Massachusetts and Virginia are the only two state guard units that do not report directly to the state’s governor, according to Matthew McKenna, the executive director of the National Guard Association for Massachusetts. He said Massachusetts’s adjutant general (TAG) reported directly to the governor for 200-plus years, until a change ordered by Gov. Michael Dukakis in the 1970s.
“The guard is unique, has a unique role, has unique capabilities. But also, more importantly, 90% of the guard budget is federally funded, and only 57 of the guard’s approximate 1,000 full-time employees are paid for with strictly state dollars,” he said at a June hearing of the Committee on State Administration and Regulatory Oversight. “Like the Legislature recognized with Veterans Services, when challenges arise in unique agencies, it’s important that the chains of command are clear. With the nature of the guard’s mission, both in Massachusetts and abroad, it’s not easy to come up with reasons why there are two bureaucratic layers between the governor and the TAG.”

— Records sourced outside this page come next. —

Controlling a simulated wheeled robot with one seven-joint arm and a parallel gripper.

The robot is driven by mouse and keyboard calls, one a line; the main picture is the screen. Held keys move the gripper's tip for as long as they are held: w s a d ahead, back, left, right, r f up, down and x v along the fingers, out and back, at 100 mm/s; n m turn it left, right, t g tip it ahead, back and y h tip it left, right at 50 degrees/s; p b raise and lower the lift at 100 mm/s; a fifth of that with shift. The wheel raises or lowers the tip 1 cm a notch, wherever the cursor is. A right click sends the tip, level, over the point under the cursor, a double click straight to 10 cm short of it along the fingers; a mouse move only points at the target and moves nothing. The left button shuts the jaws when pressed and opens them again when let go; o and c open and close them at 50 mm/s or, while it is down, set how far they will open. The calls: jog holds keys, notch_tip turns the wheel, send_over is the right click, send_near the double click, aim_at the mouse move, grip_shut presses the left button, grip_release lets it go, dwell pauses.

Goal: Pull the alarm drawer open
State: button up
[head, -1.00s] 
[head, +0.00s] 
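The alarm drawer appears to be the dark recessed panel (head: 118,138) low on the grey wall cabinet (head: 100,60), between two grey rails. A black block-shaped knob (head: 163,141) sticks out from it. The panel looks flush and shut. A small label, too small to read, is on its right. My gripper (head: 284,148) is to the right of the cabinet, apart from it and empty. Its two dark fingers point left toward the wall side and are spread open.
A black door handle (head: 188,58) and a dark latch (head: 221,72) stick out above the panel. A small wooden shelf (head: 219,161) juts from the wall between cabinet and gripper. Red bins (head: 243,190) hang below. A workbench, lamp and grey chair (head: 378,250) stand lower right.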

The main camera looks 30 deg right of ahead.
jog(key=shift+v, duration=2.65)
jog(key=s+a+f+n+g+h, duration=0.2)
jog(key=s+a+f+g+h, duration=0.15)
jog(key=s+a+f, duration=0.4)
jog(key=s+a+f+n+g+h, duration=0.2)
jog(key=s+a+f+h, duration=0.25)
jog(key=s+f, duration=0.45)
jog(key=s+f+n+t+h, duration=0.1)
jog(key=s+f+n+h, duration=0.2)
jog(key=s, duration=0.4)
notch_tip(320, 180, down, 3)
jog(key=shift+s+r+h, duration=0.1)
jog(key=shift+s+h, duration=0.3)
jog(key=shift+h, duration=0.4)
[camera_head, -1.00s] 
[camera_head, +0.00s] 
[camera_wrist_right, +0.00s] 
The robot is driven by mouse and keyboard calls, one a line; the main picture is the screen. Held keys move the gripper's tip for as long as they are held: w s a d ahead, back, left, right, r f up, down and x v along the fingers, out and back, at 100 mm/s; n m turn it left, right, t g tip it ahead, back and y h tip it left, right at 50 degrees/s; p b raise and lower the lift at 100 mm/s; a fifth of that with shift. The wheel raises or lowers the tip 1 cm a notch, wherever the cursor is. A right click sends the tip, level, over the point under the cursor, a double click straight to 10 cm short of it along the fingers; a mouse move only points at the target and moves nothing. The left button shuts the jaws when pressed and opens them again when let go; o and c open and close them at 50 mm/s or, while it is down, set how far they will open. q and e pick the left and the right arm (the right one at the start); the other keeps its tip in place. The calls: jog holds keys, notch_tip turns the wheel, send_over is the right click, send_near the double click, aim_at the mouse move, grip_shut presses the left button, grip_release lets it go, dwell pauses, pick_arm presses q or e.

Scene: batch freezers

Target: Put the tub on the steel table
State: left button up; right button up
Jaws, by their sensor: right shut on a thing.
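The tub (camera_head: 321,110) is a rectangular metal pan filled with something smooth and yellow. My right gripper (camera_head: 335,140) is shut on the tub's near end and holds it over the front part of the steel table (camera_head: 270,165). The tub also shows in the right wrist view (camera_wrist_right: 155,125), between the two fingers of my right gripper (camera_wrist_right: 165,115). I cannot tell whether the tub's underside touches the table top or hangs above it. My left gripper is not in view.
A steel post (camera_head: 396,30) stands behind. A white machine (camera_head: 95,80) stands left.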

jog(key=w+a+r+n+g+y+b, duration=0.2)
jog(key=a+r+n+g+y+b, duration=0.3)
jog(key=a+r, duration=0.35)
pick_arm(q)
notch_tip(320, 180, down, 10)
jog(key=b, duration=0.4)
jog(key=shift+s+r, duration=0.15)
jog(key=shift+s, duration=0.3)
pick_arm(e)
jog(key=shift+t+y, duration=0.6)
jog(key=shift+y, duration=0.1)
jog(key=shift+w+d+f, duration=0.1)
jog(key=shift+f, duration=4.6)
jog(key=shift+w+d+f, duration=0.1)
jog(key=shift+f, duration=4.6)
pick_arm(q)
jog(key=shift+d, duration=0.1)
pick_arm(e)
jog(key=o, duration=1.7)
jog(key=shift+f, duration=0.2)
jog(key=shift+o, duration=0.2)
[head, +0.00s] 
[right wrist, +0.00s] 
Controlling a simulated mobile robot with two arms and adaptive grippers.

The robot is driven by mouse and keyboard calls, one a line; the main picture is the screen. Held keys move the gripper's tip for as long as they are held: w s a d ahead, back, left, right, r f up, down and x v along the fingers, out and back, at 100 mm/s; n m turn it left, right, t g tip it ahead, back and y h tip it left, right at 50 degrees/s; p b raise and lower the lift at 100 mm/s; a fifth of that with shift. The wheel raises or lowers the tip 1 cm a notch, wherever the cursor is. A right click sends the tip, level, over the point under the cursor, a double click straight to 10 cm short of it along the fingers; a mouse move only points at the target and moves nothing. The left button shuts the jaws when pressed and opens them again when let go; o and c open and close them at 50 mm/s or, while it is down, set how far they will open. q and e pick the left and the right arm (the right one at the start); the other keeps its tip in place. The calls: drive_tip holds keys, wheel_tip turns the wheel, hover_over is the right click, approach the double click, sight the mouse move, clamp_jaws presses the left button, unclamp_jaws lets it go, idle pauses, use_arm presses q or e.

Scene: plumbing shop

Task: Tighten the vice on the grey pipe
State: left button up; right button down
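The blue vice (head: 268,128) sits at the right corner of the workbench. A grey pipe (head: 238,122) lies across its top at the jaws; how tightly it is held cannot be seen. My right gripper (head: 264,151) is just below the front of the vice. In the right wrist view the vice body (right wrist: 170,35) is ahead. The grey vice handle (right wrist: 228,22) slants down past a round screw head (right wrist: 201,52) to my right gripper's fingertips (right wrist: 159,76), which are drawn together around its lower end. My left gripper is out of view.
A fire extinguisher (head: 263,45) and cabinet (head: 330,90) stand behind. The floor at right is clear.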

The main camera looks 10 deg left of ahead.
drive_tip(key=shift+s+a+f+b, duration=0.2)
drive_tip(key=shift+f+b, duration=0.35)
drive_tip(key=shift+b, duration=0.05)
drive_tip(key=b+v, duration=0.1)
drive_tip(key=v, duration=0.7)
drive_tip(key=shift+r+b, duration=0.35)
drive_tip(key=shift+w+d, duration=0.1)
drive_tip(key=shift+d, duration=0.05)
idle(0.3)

Maj. Gen. Gary Keefe has been the adjutant general of the Mass. National Guard since May 2016, when Gov. Charlie Baker appointed him to the position. He was reappointed by Gov. Maura Healey in 2023 and reports to Susan Terrey, the state’s deputy secretary of public safety and security and homeland security undersecretary. Terrey reports to Public Safety Secretary Terrence Reidy, who joined the Cabinet under Baker and was retained by Healey.
The Senate side of the State Administration and Regulatory Oversight Committee in late July advanced with a favorable recommendation the bill (S 2183) that would create a new Executive Office of the Military Division, and tap the guard’s adjutant general to serve as secretary. That would make the TAG a member of the governor’s Cabinet with a direct line of report to the state’s chief executive.
“The Massachusetts National Guard exists to protect and assist Bay Staters in emergencies, but none of that matters if command gets caught up in bureaucracy or reports from the ground are miscommunicated through a game of telephone between the Governor and the Adjutant General,” Moore said in a statement. “This common-sense legislation elevates the leader of the National Guard to the Governor’s cabinet, streamlining communication and recognizing the importance of the role the Guard plays in the security of the Commonwealth. In emergencies, seconds matter – allowing the head of the state government to correspond directly with the commander of its protecting force will save lives.”
Moore and other supporters, including Sen. John Velis of Westfield, said the reorganization the legislation calls for would centralize communications between the guard and state or local first responders when coordinating responses to things like flash flooding and major snowstorm operations.
“We just, very candidly speaking, don’t have time for inefficiencies, for additional layers,” Velis, a major in the Army National Guard, said when the bill got its committee hearing in June. He added, “To me, this is a no-brainer. I think it needs to change. I think it needs to change soon. We live in a very volatile, contentious, ambiguous world right now, and I’d ask that this bill be referred out favorable.”
Moore also said the bill is important because “with the increasing instability of international relations, national security threats from civil disobedience, civil emergencies, terrorist activities, or even cyber threats” are becoming more prominent.
“As the United States approaches the 2026 FIFA World Cup tournament, during which Massachusetts will host seven games at Gillette Stadium in Foxborough, it is imperative that our Commonwealth’s first line of defense has a direct line of communication with the leader of our state to keep our constituents and visitors safe, as well as to protect against overreach of power from a federal administration that has already demonstrated its willingness to do so,” Moore’s press release said.
When more than 200 Bay State soldiers deployed in July to the Horn of Africa for nine months with the Mass. Guard’s 26th Maneuver Enhancement Brigade, Maj. Gen. Gary Keefe reminded those assembled at a ceremony in Framingham that the guard has been a crucial part of the nation’s overseas military forces in recent years.
“Everyone nowadays thinks the National Guard just does things in their state. This past year has been our highest operations deployment tempo since 2010 during the War of Afghanistan,” Keefe, the adjutant general, said at the July 24 ceremony.
Having cleared the Senate side of the committee with no opposition (Sen. Becca Rausch reserved her rights, but all other senators on the panel supported the favorable recommendation), the bill is now pending in the Senate Committee on Ways and Means.